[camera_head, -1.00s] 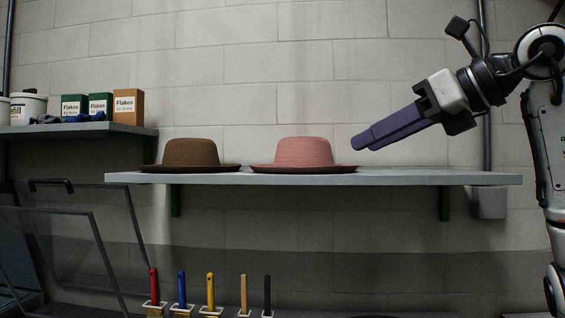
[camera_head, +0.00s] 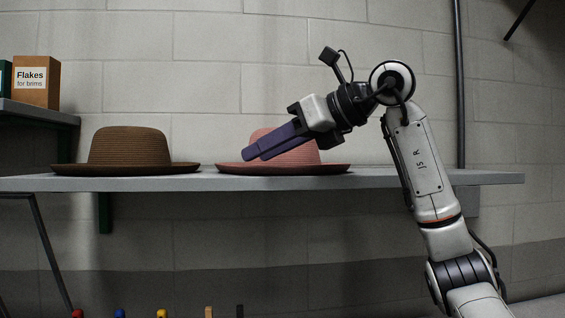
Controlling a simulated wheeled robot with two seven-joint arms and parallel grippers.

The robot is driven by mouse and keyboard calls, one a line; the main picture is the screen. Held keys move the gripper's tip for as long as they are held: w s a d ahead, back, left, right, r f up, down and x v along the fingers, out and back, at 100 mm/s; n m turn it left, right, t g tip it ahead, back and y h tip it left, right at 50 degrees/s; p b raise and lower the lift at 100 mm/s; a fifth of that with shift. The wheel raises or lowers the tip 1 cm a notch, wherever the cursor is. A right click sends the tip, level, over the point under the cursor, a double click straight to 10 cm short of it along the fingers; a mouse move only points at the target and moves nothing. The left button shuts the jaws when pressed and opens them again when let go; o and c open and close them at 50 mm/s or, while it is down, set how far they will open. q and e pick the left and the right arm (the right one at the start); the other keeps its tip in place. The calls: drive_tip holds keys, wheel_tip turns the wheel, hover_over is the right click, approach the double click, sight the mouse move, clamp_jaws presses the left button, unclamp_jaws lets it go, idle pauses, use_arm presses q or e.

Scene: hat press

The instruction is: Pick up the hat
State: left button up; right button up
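A pink hat (camera_head: 310,157) with a dark underside to its brim sits brim-down on the grey shelf (camera_head: 400,178). A brown hat (camera_head: 128,148) sits brim-down to its left, with a gap between the brims. My right gripper (camera_head: 253,154) reaches in from the right, its purple fingers pointing left and slightly down. My left gripper is out of view.
A brown Flakes box (camera_head: 37,82) stands on a higher side shelf (camera_head: 40,113) at the left. Several coloured handle tops show along the bottom edge. The grey shelf is bare to the right of the pink hat, behind my arm.

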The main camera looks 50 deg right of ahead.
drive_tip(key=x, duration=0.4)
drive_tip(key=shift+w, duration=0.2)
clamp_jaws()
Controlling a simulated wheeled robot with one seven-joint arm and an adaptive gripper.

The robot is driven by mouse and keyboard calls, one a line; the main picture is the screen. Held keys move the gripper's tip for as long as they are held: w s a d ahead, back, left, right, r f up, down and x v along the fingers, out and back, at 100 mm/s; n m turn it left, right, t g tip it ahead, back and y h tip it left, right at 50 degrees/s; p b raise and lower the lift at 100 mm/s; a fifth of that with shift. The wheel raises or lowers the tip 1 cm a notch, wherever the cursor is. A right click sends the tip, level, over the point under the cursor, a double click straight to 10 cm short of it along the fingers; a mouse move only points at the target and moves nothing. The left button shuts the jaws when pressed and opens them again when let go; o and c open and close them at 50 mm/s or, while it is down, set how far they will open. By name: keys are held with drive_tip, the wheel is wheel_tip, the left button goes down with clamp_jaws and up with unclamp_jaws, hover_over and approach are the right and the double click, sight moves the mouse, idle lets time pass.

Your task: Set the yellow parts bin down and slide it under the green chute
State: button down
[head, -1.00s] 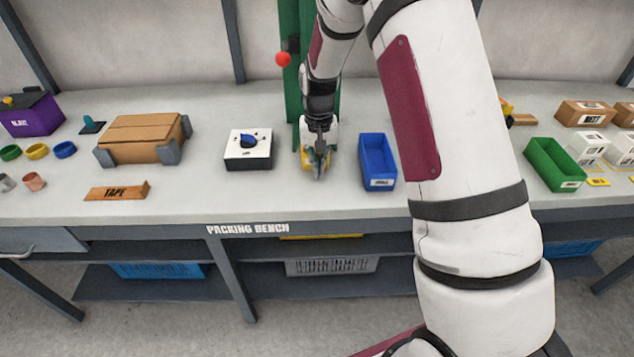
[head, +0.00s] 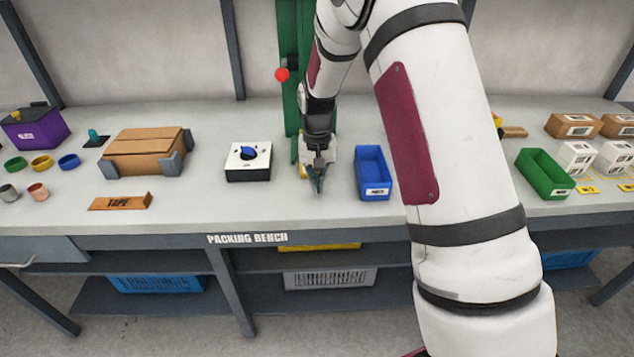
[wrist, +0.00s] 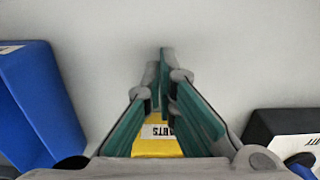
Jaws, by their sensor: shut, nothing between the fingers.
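The yellow parts bin (wrist: 158,147) shows in the wrist view behind my fingers, with part of its white label visible. In the head view only a yellow sliver (head: 303,171) shows beside my gripper, at the foot of the green chute (head: 288,60). Most of the bin is hidden, so I cannot tell how far under the chute it sits. My gripper (head: 318,190) points down in front of the bin on the bench side nearer me. Its fingertips (wrist: 163,56) are together and empty in the wrist view.
A blue bin (head: 373,178) stands right of my gripper and a white-topped box with a blue knob (head: 248,162) stands left. The bench (head: 260,208) is clear in front of my gripper.

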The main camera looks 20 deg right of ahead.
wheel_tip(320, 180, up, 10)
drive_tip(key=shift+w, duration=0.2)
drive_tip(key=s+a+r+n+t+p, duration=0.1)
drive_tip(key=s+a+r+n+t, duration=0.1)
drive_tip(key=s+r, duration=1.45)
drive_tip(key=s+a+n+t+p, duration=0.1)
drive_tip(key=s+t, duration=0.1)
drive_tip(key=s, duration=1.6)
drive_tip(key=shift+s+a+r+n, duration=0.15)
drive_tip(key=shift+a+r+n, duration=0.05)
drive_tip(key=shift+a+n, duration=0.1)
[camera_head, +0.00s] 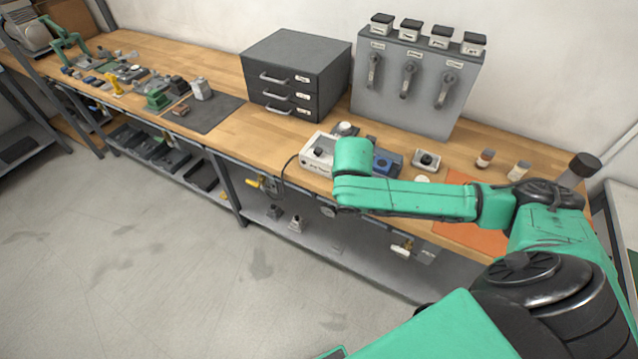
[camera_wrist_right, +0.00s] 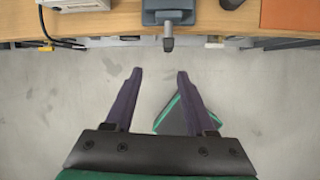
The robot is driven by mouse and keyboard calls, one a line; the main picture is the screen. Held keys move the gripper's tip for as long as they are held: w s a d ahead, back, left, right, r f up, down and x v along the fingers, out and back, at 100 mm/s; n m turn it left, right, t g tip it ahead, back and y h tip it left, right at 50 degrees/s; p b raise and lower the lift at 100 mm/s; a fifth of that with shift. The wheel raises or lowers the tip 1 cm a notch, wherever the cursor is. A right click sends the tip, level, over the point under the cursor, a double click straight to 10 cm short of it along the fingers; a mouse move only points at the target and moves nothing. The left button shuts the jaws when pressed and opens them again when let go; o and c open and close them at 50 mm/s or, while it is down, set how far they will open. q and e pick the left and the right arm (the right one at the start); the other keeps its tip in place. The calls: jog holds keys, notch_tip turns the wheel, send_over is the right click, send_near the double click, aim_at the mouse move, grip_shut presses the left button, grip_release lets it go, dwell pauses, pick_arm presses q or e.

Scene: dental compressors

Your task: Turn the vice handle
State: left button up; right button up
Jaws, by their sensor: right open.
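The vice is a blue-grey block (camera_head: 386,161) on the workbench, partly hidden behind my right arm in the head view. In the right wrist view the vice (camera_wrist_right: 168,10) sits at the bench's front edge. Its short grey handle (camera_wrist_right: 168,38) sticks out past the edge. My right gripper (camera_wrist_right: 160,74) is open and empty, its two dark fingers spread apart over the floor. The handle lies beyond the fingertips, roughly in line with the gap, with no contact. The head view hides the handle and this gripper behind my green arm. My left gripper is in neither view.
A white box (camera_head: 312,169) with a cable stands left of the vice. An orange mat (camera_head: 470,233) lies to the right. A grey drawer cabinet (camera_head: 275,92) and a panel with levers (camera_head: 425,110) stand behind. A shelf (camera_head: 337,262) runs below the bench.

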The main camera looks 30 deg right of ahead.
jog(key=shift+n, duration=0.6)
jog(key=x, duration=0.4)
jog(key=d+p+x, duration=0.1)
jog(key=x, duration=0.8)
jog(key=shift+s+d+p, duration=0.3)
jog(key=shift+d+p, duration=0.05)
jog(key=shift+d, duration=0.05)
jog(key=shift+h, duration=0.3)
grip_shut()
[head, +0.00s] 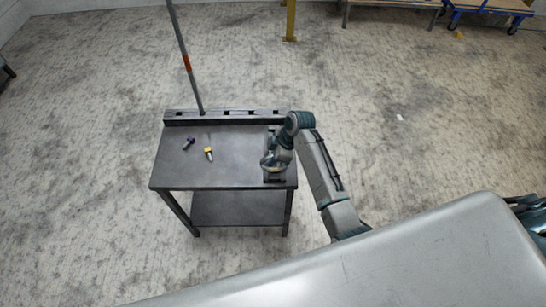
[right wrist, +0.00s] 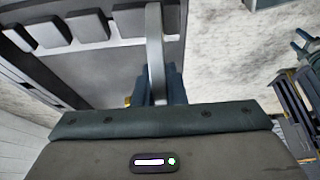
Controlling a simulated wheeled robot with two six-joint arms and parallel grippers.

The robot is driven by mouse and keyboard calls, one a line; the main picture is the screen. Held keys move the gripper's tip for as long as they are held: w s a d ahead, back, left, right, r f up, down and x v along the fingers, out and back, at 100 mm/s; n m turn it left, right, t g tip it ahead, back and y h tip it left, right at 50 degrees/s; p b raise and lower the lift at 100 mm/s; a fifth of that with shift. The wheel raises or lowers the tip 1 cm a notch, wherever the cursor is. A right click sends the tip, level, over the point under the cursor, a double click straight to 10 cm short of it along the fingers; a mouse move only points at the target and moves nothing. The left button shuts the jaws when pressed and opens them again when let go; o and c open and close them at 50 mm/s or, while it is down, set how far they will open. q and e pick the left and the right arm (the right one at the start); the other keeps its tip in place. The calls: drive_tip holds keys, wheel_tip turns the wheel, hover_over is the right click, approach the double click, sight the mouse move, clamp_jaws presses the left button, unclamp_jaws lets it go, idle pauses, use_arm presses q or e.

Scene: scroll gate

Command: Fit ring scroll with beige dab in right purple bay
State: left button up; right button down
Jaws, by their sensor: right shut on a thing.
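My right gripper (head: 270,163) is low over the right end of the dark table (head: 232,170). It is shut on a thing that the arm mostly hides. In the right wrist view a light grey curved bar (right wrist: 155,50) stands up by the bluish fingers (right wrist: 174,88), and a small yellow patch shows beside them. I cannot tell whether this is the ring scroll, and no beige dab is clear. No purple bay can be made out. My left gripper cannot be seen.
A dark rail (head: 235,116) with several slots runs along the table's back edge. A grey pole (head: 185,57) with an orange band rises at the back left. A dark block (head: 274,178) sits under my right gripper. The table's front middle is clear.

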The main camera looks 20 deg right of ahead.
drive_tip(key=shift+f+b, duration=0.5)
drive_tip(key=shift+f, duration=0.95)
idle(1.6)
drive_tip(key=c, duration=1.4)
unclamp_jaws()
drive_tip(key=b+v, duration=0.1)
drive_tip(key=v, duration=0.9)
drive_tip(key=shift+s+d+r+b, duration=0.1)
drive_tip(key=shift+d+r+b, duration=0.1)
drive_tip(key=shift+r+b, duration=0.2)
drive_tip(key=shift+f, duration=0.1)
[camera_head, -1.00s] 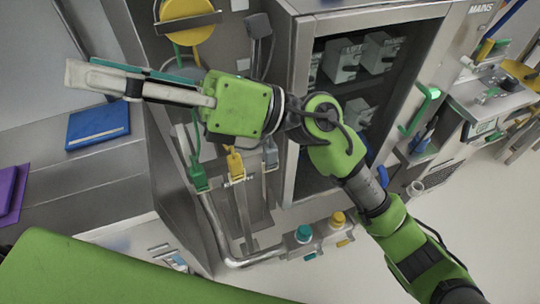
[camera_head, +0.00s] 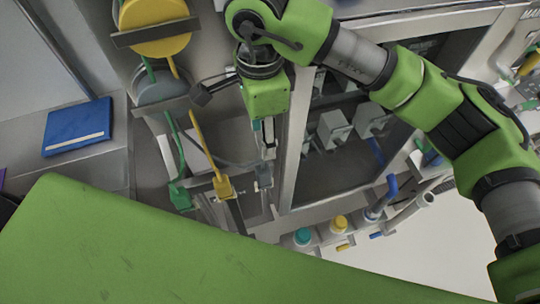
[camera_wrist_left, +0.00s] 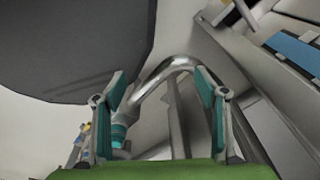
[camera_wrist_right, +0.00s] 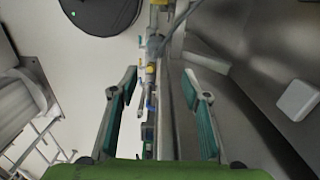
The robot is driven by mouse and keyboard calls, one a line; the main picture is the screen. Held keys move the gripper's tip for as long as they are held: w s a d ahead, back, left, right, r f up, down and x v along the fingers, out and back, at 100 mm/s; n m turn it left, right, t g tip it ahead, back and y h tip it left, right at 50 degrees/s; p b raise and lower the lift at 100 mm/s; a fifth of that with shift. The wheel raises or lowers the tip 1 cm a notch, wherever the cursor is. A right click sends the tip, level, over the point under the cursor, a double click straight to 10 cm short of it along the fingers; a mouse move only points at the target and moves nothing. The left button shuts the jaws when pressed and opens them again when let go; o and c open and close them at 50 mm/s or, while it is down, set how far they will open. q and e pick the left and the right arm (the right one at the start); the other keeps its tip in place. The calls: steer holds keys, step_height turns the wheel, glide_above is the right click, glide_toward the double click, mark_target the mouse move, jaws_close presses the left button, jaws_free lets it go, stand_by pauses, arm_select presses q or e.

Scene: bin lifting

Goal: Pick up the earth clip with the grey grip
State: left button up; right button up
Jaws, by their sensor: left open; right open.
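The earth clip with the grey grip (camera_head: 264,176) hangs at the right end of a row on the steel cabinet front. A yellow-gripped clip (camera_head: 223,187) and a green-gripped clip (camera_head: 180,196) hang to its left. My right gripper (camera_head: 267,138) points down just above the grey clip in the head view; whether they touch I cannot tell. Its fingers stand apart in the right wrist view (camera_wrist_right: 160,98), with nothing clearly held. My left gripper (camera_wrist_left: 158,95) is open and empty in its wrist view and does not show clearly in the head view.
Yellow (camera_head: 155,28) and grey cable reels sit above the clips. An open-fronted cabinet (camera_head: 293,150) stands right of them. Teal (camera_head: 303,236) and yellow (camera_head: 339,223) knobs are below. A blue book (camera_head: 77,126) lies on the left counter.

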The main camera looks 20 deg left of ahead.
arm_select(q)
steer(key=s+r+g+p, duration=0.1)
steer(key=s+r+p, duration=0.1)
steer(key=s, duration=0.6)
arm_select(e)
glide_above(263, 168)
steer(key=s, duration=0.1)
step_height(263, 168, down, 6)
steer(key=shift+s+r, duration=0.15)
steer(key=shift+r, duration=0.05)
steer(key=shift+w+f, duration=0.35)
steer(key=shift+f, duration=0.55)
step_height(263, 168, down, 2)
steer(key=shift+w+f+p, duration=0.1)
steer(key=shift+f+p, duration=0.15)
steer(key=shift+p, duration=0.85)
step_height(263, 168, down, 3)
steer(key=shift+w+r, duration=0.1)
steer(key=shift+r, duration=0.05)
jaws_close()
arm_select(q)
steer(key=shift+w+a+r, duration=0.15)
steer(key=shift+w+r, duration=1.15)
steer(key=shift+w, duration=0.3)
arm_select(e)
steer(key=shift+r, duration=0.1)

| THE TASK |
Take every line from the data that contains the word "arms".

| REPLY TO THE TASK |
Controlling a simulated wheeled robot with two seven-joint arms and parallel grippers.
Controlling a simulated wheeled robot with two six-joint arms and parallel grippers.

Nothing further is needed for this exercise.